I am not sure I understand Alexis' pushback here; by bottomless pit I mean we can get endless requests:

These, and what codecs are in use, and so on, are all summarized in operational profiles. It's not an explosion of profiles to ask file writers to pick a profile that the file conforms to, and for implementers to support all the requirements of a profile. Then a simple profile check suffices.

joeyparrish commented 6 years ago

What if we added one or more fields to the capabilities object in requestMediaKeySystemAccess? For example:

videoCapabilities: {
  contentType: 'video/webm; codecs=vp9',
  robustness: 'HW_SECURE_ALL',
  encryptionScheme: 'cbcs',
  fullSampleEncryption: 'required',
},

This would be an explicit way to query EME for encryption-related features from the platform, without overloading or complicating existing strings such as robustness, content type, or codec. If this approach is generally agreeable, we could then debate the specific fields we would like to add, semantics, etc.

mrstux commented 6 years ago

@joeyparrish this would solve neatly a thorny problem we expect to see as soon as a user agent (ie Chrome) supports both CBCS and CTR.

As an implementer of an MSE/EME based player, we need some way to detect if the current user agent supports CTR or CBCS with a given CDM, so that we can provide the correct version of the content which will work, which on some devices would be CTR and on others CBCS.

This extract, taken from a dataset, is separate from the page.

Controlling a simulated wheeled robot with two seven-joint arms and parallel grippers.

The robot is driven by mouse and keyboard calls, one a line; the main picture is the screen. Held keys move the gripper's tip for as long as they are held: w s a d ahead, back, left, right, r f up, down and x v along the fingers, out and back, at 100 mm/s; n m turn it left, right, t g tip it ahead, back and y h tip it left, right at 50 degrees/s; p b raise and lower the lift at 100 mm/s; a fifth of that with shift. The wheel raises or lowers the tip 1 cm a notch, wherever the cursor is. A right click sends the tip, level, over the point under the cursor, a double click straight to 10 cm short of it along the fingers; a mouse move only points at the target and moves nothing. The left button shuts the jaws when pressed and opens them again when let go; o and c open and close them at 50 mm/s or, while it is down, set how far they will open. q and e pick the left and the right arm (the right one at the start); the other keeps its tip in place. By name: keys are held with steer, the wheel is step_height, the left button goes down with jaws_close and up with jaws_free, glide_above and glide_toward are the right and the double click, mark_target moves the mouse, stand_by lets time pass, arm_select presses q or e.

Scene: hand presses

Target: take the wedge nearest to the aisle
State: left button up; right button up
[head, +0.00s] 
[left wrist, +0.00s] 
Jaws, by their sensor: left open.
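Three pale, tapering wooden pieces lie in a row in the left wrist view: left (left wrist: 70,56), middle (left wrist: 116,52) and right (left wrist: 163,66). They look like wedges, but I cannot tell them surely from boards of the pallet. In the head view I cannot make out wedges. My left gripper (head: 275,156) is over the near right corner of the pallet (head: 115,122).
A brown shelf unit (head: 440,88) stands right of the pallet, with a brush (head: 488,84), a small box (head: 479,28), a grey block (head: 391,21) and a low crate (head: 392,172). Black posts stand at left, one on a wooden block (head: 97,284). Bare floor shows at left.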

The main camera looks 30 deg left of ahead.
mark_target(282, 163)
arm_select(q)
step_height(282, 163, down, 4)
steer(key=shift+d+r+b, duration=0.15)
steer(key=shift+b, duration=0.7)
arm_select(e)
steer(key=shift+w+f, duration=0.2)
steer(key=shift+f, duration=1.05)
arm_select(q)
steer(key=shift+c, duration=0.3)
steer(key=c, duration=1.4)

At the moment we are limited to browser version identification, or suck it and see testing.

joeyparrish commented 6 years ago

@mrstux, I'm working on a more formal proposal based on my comment above. I will be publishing it soon.

joeyparrish commented 6 years ago

Here's my proposal:

https://github.com/WICG/encrypted-media-encryption-scheme/blob/master/explainer.md

Please read and file issues for feedback. Thanks!

joeyparrish commented 4 years ago

Given that the encryption scheme query API has landed, I believe we can now close this issue.